While I have always understood the function of Setting to root a Scene in time and place, Sally has stretched my comprehension and imagination and I cannot wait to experiment further.
I have met avid readers who tell me they won’t go near memoir and personal essay, perceiving it a self-absorbed genre full of trauma or egoistic navel gazing. It’s hard to hear because I mostly write about myself and my world, hoping to at least tap into a universal human experience for readers to relate to in some shape or form. It never occurred to me that the missing ingredient to that relatability might be a rich setting or sympathetic environment.
Sally designed the workshop to be experienced in layers, like an onion, beginning by writing a purely visual description, then tuning into our other senses, then finally ‘beyond the senses’ using metaphysical or spiritual concepts to exploit metaphor, mood, theme or meaning from a different level of perception; what she refers to as ‘bodily writing’. After reading carefully researched excerpts from a variety of eminent nature writers to demonstrate the task, she challenged us to overcome our inhibitions and write to a time limit, then share our work with the group, no-matter where it lead us. Despite my initial fear of this exercise, I found my voice and was surprised by the results
Sally’s goal in teaching this workshop, aside from us all becoming better, more enriched writers, is to inspire us to make our readers fall in love, so they might better appreciate, and work to conserve, our natural environment. A call to action, she says, is a didactic approach bound to polarise readers and lose their sympathy. The secret is to make them feel.

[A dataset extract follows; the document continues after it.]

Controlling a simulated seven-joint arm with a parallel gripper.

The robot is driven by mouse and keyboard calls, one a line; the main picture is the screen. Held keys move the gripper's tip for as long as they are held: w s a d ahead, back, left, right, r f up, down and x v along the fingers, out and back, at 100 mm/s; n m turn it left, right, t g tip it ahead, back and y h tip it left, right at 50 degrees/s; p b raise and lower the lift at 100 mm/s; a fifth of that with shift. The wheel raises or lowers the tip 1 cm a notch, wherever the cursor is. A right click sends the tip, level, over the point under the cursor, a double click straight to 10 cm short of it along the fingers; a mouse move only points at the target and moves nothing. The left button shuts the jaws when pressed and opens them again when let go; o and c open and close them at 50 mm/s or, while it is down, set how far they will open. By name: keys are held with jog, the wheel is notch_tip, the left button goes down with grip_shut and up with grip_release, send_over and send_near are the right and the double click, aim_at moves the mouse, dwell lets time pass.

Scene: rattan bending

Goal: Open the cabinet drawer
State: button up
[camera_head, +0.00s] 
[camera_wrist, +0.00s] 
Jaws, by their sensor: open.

There is no silver bullet that will convince humans and corporations on this blue planet to urgently change our trajectory. It’s too great a task for one writer. But if many writers flood media with beautifully crafted observations about the the natural world, and wry observations about our human connection to it, or our compulsion to possess and conquer it, might that be the ‘silver buckshot’ that could very well change reader’s minds, and eventually, the world?